# [RECORDS PROVIDED]
━━━━
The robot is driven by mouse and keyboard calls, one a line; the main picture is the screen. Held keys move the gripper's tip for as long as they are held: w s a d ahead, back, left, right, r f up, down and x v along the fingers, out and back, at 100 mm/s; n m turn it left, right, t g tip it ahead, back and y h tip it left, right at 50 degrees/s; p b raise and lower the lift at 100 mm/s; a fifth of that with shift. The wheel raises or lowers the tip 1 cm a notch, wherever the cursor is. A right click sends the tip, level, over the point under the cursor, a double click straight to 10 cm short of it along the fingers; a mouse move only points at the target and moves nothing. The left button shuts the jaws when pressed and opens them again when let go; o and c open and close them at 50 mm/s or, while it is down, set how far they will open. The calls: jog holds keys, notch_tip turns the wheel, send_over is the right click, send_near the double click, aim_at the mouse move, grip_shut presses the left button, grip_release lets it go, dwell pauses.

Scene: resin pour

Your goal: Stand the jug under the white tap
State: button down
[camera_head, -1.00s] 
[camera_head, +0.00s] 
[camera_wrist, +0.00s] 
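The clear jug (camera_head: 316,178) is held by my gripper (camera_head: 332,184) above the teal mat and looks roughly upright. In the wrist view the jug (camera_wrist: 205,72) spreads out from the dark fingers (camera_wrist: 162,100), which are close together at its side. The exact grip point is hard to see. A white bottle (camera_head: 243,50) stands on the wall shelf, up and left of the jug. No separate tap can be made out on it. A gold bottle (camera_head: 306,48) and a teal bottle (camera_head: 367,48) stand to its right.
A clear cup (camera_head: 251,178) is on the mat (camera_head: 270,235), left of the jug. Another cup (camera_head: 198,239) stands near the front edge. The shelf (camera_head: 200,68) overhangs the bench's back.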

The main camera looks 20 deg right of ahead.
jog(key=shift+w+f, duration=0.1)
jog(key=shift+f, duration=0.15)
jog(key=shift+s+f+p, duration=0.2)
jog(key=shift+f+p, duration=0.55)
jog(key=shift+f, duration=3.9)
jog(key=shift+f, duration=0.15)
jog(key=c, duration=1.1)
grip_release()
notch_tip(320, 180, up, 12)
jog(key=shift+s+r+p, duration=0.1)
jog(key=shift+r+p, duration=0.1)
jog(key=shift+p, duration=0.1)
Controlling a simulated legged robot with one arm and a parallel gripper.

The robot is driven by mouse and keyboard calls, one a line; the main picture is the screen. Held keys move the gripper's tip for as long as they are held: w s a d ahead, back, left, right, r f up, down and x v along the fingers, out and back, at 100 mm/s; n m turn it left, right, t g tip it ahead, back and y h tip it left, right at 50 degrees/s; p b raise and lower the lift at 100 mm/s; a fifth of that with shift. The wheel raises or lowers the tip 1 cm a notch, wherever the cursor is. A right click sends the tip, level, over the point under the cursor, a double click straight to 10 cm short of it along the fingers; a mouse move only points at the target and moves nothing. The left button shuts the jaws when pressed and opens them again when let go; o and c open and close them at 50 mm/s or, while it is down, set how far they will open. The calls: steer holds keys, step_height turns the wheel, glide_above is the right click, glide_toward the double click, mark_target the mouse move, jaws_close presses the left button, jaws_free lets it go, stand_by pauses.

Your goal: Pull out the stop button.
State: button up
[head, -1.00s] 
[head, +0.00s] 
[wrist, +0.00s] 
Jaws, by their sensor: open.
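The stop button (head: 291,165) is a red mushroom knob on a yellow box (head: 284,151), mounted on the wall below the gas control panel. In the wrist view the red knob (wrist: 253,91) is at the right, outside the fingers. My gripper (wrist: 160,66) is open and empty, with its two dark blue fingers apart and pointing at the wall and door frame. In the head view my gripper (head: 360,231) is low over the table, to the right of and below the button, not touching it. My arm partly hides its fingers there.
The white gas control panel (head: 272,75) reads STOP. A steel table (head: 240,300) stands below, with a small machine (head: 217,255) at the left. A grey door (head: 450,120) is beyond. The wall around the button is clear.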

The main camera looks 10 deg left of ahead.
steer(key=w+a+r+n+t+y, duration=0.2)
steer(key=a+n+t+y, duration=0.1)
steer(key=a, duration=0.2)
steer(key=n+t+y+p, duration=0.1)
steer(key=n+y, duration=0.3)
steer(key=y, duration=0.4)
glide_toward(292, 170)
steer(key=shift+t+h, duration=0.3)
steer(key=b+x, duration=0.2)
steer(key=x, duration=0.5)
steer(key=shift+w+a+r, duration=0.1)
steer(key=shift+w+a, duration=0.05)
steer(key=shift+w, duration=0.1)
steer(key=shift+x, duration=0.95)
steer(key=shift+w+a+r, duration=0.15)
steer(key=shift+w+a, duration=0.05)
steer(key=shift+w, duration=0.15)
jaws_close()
━━━━
# [EXERCISE DIRECTIONS]
Make an exact copy of the data above.

# [RESULT OF THIS EXERCISE]
The robot is driven by mouse and keyboard calls, one a line; the main picture is the screen. Held keys move the gripper's tip for as long as they are held: w s a d ahead, back, left, right, r f up, down and x v along the fingers, out and back, at 100 mm/s; n m turn it left, right, t g tip it ahead, back and y h tip it left, right at 50 degrees/s; p b raise and lower the lift at 100 mm/s; a fifth of that with shift. The wheel raises or lowers the tip 1 cm a notch, wherever the cursor is. A right click sends the tip, level, over the point under the cursor, a double click straight to 10 cm short of it along the fingers; a mouse move only points at the target and moves nothing. The left button shuts the jaws when pressed and opens them again when let go; o and c open and close them at 50 mm/s or, while it is down, set how far they will open. The calls: jog holds keys, notch_tip turns the wheel, send_over is the right click, send_near the double click, aim_at the mouse move, grip_shut presses the left button, grip_release lets it go, dwell pauses.

Scene: resin pour

Your goal: Stand the jug under the white tap
State: button down
[camera_head, -1.00s] 
[camera_head, +0.00s] 
[camera_wrist, +0.00s] 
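The clear jug (camera_head: 316,178) is held by my gripper (camera_head: 332,184) above the teal mat and looks roughly upright. In the wrist view the jug (camera_wrist: 205,72) spreads out from the dark fingers (camera_wrist: 162,100), which are close together at its side. The exact grip point is hard to see. A white bottle (camera_head: 243,50) stands on the wall shelf, up and left of the jug. No separate tap can be made out on it. A gold bottle (camera_head: 306,48) and a teal bottle (camera_head: 367,48) stand to its right.
A clear cup (camera_head: 251,178) is on the mat (camera_head: 270,235), left of the jug. Another cup (camera_head: 198,239) stands near the front edge. The shelf (camera_head: 200,68) overhangs the bench's back.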

The main camera looks 20 deg right of ahead.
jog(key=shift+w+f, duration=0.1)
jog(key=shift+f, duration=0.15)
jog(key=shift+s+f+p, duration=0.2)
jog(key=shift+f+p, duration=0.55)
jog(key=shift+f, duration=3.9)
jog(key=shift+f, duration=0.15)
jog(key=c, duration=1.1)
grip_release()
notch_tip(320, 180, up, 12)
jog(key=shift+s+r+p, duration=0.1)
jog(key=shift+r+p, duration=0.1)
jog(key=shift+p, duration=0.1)
Controlling a simulated legged robot with one arm and a parallel gripper.

The robot is driven by mouse and keyboard calls, one a line; the main picture is the screen. Held keys move the gripper's tip for as long as they are held: w s a d ahead, back, left, right, r f up, down and x v along the fingers, out and back, at 100 mm/s; n m turn it left, right, t g tip it ahead, back and y h tip it left, right at 50 degrees/s; p b raise and lower the lift at 100 mm/s; a fifth of that with shift. The wheel raises or lowers the tip 1 cm a notch, wherever the cursor is. A right click sends the tip, level, over the point under the cursor, a double click straight to 10 cm short of it along the fingers; a mouse move only points at the target and moves nothing. The left button shuts the jaws when pressed and opens them again when let go; o and c open and close them at 50 mm/s or, while it is down, set how far they will open. The calls: steer holds keys, step_height turns the wheel, glide_above is the right click, glide_toward the double click, mark_target the mouse move, jaws_close presses the left button, jaws_free lets it go, stand_by pauses.

Your goal: Pull out the stop button.
State: button up
[head, -1.00s] 
[head, +0.00s] 
[wrist, +0.00s] 
Jaws, by their sensor: open.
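The stop button (head: 291,165) is a red mushroom knob on a yellow box (head: 284,151), mounted on the wall below the gas control panel. In the wrist view the red knob (wrist: 253,91) is at the right, outside the fingers. My gripper (wrist: 160,66) is open and empty, with its two dark blue fingers apart and pointing at the wall and door frame. In the head view my gripper (head: 360,231) is low over the table, to the right of and below the button, not touching it. My arm partly hides its fingers there.
The white gas control panel (head: 272,75) reads STOP. A steel table (head: 240,300) stands below, with a small machine (head: 217,255) at the left. A grey door (head: 450,120) is beyond. The wall around the button is clear.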

The main camera looks 10 deg left of ahead.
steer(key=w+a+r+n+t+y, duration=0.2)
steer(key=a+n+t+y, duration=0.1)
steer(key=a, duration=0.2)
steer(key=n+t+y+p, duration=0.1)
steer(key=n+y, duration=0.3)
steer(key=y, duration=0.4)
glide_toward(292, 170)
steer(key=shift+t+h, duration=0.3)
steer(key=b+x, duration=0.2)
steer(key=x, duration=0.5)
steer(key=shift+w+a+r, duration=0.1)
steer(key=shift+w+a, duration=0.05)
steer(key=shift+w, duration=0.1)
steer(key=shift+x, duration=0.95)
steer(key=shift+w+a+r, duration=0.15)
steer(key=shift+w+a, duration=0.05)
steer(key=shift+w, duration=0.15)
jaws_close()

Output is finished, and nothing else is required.